Ce roman a fait à Lucie l’effet d’un catalogue de difficultés à placer dans un roman jeunesse contemporain. Jugez plutôt : sont abordées les tensions que l’orientation professionnelle peut créer entre parents et enfant, le handicap, Alzheimer, un parent en prison, l’homosexualité tant chez une fille que chez un garçon, la misogynie et un secret de famille.
En 320 pages, cela fait beaucoup. Sans mettre en doute la sincérité de son auteure, le nombre de thèmes abordés donne l’impression qu’elle a voulu placer un maximum de mots-clés en un minimum de pages. La lisibilité, mais aussi l’intrigue et la crédibilité en pâtissent nécessairement. Pourtant, la passion de l’héroïne pour Rodin et sa vocation de sculptrice étaient prometteuses…

L’avis de Lucie.

******

Plein Gris de Marion Brunet, PKJ, 2020.

Dans Plein Gris de Marion Brunet, il n’y a pas de pause, pas de temps mort.
« Quand le corps apparaît à la surface, inerte, contre la coque du voilier, personne ne crie. Aucun d’entre nous. Comme si ça n’arrivait pas jusqu’à nos consciences. Comme si, en ne réagissant pas, on pouvait annuler la réalité du fait : c’est un cadavre qui remonte. Le cadavre de notre ami, pour être précise. »
Voilà, le décor est planté, une intrigue implacable est nouée et l’histoire peut commencer avec cette tourmente terrifiante qui se dessine à l’horizon. La double tourmente qui frappe le groupe, celle qui l’a précipité vers la mort de Clarence et celle qui submerge le voilier, place le récit sous haute tension. On le parcourt en apnée, happé.e par les spirales de pensée des navigateurs et la façon dont se révèlent, dans l’ouragan, les blessures cachées et le tumulte déchaîné sous la surface sciemment lissée tournée vers les autres. La narratrice dit très bien la férocité et la naïveté du regard adolescent sur la vie, l’ivresse de naviguer à la lisière du danger et les jeunes amitiés, intenses et troubles. Marion Brunet mène habilement sa barque entre huis clos et nature incommensurable, entre roman catastrophe et thriller psychologique. Addictif et réussi !

Les avis complet d’Isabelle et de Frédérique.

******

Quelques secondes encore de Thomas Scotto, Nathan, 2021.

Une passion dangereuse, les limites repoussées, le saut de trop, pas assez près ou prêt, et c’est la chute… fatale. Alban n’est plus. Son cœur bat, il respire, artificiellement, mais non, il n’est plus. Ce n’est plus lui. Et les médecins qui veulent savoir. Pour les organes. Car le temps est compté.

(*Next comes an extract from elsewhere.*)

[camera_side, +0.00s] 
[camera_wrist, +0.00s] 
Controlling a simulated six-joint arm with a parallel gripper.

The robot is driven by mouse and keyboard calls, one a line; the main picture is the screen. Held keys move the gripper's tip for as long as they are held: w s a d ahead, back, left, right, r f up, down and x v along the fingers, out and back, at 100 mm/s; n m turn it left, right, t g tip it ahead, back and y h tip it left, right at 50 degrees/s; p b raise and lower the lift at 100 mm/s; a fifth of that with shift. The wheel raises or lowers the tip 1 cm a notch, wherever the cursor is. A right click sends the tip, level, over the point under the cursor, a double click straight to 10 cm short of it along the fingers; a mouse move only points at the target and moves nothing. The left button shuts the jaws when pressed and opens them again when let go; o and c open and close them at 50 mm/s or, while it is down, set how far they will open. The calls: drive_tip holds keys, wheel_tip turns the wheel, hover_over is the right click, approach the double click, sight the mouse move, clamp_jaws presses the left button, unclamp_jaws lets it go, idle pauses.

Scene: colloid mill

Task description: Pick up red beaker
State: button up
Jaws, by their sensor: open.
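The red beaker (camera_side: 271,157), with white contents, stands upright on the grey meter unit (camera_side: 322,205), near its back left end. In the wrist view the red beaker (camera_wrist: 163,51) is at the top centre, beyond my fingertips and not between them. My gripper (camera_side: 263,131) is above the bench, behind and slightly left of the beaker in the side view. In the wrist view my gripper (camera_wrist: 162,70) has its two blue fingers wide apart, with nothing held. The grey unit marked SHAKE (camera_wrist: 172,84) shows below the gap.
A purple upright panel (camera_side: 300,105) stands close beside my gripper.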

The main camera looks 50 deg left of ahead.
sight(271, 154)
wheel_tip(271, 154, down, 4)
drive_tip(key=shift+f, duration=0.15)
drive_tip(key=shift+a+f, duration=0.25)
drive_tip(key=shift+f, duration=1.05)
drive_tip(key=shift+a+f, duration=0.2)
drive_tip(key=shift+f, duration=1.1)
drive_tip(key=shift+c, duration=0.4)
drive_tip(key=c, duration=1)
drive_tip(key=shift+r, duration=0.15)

Au fil de chapitres qui entrecroisent passé et présent, Anouk, la sœur d’Alban, nous raconte son frère, ses goûts, son caractère, leur relation fusionnelle, les souvenirs en cascade, des plus fous aux plus anodins. Elle nous décrit l’hôpital, la chambre, la confusion de sa mère, ce que son frère voulait et aurait voulu, l’absence de leur père, retenu à des centaines de kilomètres pour son travail. Elle décrit l’imbroglio d’émotions, et ces trois lettres que sa mère doit se résoudre à prononcer… « Oui »… ou …. « non ».

Ce texte, plein de délicatesse, a pris Blandine au cœur. Intime, humain, poignant, il nous bouleverse, nous bouscule, et nous pousse à nous interroger sur nos croyances, nos possibles en pareille situation.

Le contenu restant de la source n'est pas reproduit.